North Van pagans celebrate spring
It takes guts to come out of the broom closet. Not guts like animal sacrifices — that’s not what paganism is all about. But guts like cleaning up other people’s garbage in the park and sometimes dealing with other people’s garbage ideas about your religion.
While it’s been centuries since any old fashioned moral panic about witchcraft touched Canada, Christine and Samantha, two pagans who practise on the North Shore, asked The Outlook not to print their last names.
Not because they’re afraid of any religious persecution, but for more pedestrian reasons.
“I just don’t want it to be the first thing that comes up when people Google me,” Christine says, walking through one of her favourite North Vancouver haunts, Greenwood Park, while discussing the joys of honouring nature by cleaning up parks and greenspaces.
Neither Christine nor Samantha care very much for the terms Wiccan or neo-pagan but both agree those are probably the best fit for their brand of spiritual practice.
The problem, if one sees it that way, is that there are almost as many forms of paganism as there are pagans.
“We have no church, no hierarchy, no single book saying ‘Thou shalt meet on this day in this way,’” Christine says.
“If you could find two pagans anywhere that agreed on anything, you’d be well on your way,” Samantha adds.
One thing that is generally agreed upon is that this week marks the coming of spring and the arrival of the season of Ostara in pagan lore. And that means celebrating the resurrection of the sun after the death and darkness of winter.
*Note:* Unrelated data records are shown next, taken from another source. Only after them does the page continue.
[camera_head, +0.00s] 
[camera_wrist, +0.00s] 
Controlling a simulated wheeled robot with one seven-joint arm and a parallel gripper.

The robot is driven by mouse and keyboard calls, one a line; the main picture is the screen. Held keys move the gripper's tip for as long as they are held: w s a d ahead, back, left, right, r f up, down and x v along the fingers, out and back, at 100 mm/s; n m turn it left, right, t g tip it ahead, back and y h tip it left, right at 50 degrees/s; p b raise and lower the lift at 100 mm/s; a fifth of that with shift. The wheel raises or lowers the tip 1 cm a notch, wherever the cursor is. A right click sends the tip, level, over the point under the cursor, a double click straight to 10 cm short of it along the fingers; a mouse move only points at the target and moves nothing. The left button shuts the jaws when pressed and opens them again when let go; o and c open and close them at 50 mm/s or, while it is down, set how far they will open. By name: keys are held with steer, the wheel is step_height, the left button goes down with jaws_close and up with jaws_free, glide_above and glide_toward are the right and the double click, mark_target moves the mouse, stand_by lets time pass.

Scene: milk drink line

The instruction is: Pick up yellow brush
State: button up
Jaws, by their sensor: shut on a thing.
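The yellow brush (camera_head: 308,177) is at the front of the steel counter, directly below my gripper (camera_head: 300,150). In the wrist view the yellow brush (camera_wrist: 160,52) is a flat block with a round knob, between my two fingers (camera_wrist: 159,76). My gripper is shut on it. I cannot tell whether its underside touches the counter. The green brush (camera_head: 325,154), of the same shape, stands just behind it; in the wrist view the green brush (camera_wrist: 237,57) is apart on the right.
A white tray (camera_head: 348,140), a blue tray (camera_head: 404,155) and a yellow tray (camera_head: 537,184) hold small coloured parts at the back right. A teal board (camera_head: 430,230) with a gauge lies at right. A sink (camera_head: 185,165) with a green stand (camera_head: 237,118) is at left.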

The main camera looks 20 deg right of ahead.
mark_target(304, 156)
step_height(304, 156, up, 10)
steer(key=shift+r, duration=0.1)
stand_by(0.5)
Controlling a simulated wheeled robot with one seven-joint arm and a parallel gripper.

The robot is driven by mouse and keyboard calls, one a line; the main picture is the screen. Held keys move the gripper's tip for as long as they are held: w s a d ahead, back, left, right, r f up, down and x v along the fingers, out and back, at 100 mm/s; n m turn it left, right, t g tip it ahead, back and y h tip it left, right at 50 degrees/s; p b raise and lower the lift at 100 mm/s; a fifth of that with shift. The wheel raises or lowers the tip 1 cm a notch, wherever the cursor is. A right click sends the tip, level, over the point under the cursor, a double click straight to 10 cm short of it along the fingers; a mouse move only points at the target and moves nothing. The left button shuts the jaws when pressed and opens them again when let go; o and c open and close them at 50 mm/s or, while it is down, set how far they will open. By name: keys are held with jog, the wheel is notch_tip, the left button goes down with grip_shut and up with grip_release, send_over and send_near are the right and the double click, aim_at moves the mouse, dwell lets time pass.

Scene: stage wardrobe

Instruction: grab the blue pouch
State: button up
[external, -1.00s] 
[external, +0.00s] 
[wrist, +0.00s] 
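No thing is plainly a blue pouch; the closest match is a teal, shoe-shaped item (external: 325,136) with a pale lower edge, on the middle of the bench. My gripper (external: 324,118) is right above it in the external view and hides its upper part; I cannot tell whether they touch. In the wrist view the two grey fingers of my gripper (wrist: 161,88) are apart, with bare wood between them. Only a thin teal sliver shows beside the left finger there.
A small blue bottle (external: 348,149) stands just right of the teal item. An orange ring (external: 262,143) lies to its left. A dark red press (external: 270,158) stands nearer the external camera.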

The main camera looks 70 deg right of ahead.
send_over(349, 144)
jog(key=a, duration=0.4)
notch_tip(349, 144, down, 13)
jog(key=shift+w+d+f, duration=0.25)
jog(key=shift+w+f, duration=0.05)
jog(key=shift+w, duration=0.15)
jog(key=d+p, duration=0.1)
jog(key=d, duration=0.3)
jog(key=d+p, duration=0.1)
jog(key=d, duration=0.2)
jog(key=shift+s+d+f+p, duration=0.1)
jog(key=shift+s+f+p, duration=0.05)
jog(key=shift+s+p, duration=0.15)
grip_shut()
It’s also where we get the word Easter from.
For pagans on the North Shore and everywhere else on the northern half of the Earth, the spring seasonal change is often cause for a celebration.
Whether taken up in a public group or privately in one’s home or garden, pagan celebrations of the spring equinox usually involve the creation of an alter to honour the season with flowers, food, pastel-coloured cloth, incense and some representation of each of the natural elements: earth, air, fire, water and spirit.
“It’s really about connecting with this annual cycle that people are not really naturally involved in anymore,” Samantha says.
“We want to bring ourselves almost into an ecstatic state where we’re really resonating with the themes of the time of the year,” Chistine adds. “And then we have food afterward to ground us again because we get quite elevated.”
Contrary to many misrepresentations of secret black magic bacchanalia, the “elevation” that most pagans try to achieve at these festivities doesn’t involve intoxicants like booze or drugs.
“You might have like a glass of mead, but drugs and alcohol are not really conducive to spirituality,” Samantha says. “Drugs just agitate the spirit.”
Instead, guided meditation, dancing and the invocation of one or more seasonal deities are generally preferred.
“Especially with Ostara, I may just light a candle and meditate,” Christine says. “I sort of really focus on just leaving the baggage of the past behind and think, ‘Okay, the winter was long and arduous — wonderful and refreshing at the same time — but that’s done and I’ve learned my lessons and now move forward.’”
And that’s what paganism is ultimately about — self-discovery and the balance of mind and heart, nature and spirit, intellect and intuition. Fittingly, that too is what we mean when we talk about the spring equinox: A perfect balance of light and dark.